I understand the logic of trying to consolidate the security gains in Iraq, but we still have no answer to Gen. Petraeus’s famous query: “Tell me how this ends.” In fact, the general said yesterday, “We haven’t turned any corners. We haven’t seen any lights at the end of the tunnel.” Phil is right that Iraq’s political problems can’t be solved easily and things won’t necessarily improve — or align with our national security interests — if we leave. But what if they can’t be solved by outside actors and things don’t improve if we stay?

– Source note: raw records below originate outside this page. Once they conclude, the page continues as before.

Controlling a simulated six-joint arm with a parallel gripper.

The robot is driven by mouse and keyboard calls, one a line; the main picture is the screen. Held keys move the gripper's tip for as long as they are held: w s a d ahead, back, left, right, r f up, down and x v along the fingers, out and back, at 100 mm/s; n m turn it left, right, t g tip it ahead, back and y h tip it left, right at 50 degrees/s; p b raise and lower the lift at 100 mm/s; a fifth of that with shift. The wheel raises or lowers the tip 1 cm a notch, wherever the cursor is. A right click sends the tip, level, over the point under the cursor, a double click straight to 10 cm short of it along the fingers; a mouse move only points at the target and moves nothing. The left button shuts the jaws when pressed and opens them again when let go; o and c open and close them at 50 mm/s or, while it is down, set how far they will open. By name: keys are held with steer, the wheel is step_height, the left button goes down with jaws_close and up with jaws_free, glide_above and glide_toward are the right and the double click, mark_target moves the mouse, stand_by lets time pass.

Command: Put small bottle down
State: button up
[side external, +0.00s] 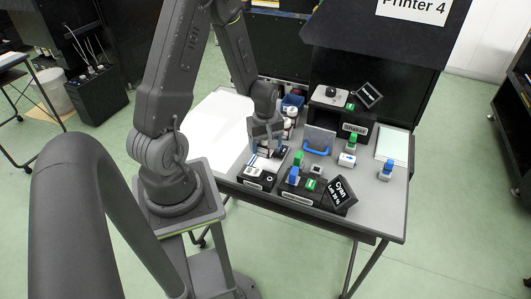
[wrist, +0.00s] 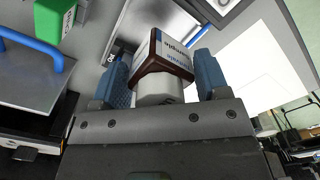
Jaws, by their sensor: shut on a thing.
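My gripper (wrist: 158,82) is shut on a small bottle (wrist: 168,62), its two blue fingers on either side of it. The bottle is brown with a white label and a white cap; the cap lies toward the gripper's body. In the side view my gripper (side external: 267,137) points down over the left part of the grey table (side external: 225,150), just above or behind a black box (side external: 257,178). The held bottle is mostly hidden there, and I cannot tell whether it touches a surface.
White bottles and a blue bin (side external: 292,102) stand close behind the gripper. A black Shaker unit (side external: 342,118) stands at the back.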

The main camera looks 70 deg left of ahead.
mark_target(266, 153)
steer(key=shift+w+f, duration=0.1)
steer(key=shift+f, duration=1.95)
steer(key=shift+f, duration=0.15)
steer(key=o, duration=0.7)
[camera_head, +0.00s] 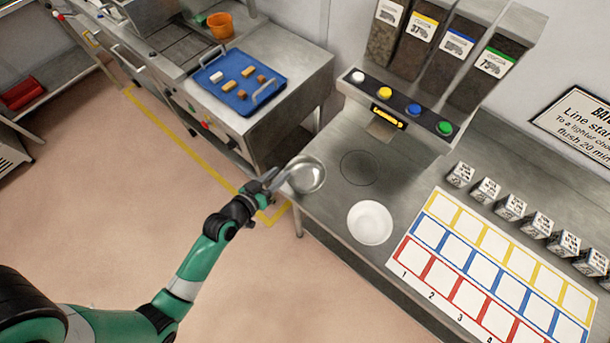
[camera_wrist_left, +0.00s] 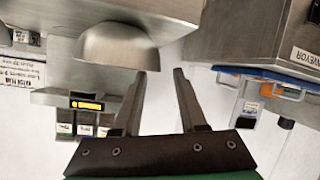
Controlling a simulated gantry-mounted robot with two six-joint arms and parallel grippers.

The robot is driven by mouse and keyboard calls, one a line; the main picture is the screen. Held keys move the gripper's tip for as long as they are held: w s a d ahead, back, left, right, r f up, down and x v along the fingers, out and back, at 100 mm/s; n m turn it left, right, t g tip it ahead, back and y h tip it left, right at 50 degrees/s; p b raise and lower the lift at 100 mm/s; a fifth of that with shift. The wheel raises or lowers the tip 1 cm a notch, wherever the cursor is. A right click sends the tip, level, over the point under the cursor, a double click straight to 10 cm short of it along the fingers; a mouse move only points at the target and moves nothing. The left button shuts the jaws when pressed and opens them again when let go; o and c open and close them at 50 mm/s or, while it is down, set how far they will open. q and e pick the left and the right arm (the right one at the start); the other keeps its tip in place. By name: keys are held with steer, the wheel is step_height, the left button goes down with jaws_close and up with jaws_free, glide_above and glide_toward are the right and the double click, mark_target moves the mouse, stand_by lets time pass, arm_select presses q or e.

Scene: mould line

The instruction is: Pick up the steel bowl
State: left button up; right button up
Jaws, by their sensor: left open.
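The steel bowl (camera_head: 306,174) stands upright at the left edge of the steel counter (camera_head: 335,215). My left gripper (camera_head: 272,181) is open and empty just left of the bowl, near its rim. In the left wrist view, which is upside down, the bowl (camera_wrist_left: 115,45) lies beyond the fingertips and mostly left of the open jaws (camera_wrist_left: 160,72). One fingertip appears close to the rim; I cannot tell whether it touches. My right gripper is out of view.
A white round dish (camera_head: 370,223) is right of the bowl, beside a grid mat (camera_head: 408,254). A dispenser with coloured buttons (camera_head: 399,104) stands behind. A blue tray (camera_head: 238,85) and an orange pot (camera_head: 220,26) are on the left bench.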

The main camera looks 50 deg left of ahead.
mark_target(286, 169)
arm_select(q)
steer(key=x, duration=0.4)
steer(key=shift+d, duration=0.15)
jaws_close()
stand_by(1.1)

Although we are engaged in battles against deadly foes like al Qaeda in Iraq, most of what we are doing there is far removed from the original reasons we went into Iraq. We are trying to deal with many of the consequences — ethnic rivalries, an increased Islamist presence, enlarged Iranian influence — that gave some of us pause about the intervention in the first place. Petraeus’s counterinsurgency strategy has succeded militarily but the surge is ending with more of the onus placed on the Iraqis themselves.

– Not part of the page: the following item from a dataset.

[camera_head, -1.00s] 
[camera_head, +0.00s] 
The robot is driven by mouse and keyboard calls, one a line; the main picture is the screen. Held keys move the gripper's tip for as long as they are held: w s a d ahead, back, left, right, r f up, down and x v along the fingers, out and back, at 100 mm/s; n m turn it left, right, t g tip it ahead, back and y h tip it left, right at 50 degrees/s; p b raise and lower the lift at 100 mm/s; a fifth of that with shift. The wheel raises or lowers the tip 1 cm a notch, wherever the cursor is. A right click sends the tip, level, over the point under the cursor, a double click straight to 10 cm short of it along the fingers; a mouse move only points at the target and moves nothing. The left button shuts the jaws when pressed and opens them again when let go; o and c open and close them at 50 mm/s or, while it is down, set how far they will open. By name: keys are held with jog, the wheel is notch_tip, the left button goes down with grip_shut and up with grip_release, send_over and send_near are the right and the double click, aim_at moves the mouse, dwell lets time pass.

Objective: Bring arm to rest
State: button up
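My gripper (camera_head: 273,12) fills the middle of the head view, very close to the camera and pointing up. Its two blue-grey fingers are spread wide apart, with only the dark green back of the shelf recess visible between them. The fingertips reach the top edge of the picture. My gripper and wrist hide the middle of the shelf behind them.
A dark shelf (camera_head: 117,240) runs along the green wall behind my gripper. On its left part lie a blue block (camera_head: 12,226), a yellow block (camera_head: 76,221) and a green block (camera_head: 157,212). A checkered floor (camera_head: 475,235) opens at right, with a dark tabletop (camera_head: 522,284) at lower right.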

What next? At some point, we have to quantify how much of our finite military resources we are willing to spend in pursuit of a goal — the creation of an Iraqi government that is capable of actually governing, not hostile to the United States, and not unduly influenced by terrorist groups or state sponsors of terrorism — that may not be achievable in full. John McCain’s “100 years” comment may frequently be taken out of context. But the question of how many years — and how many troops — he is willing to give this project is a valid one for the electorate to ask.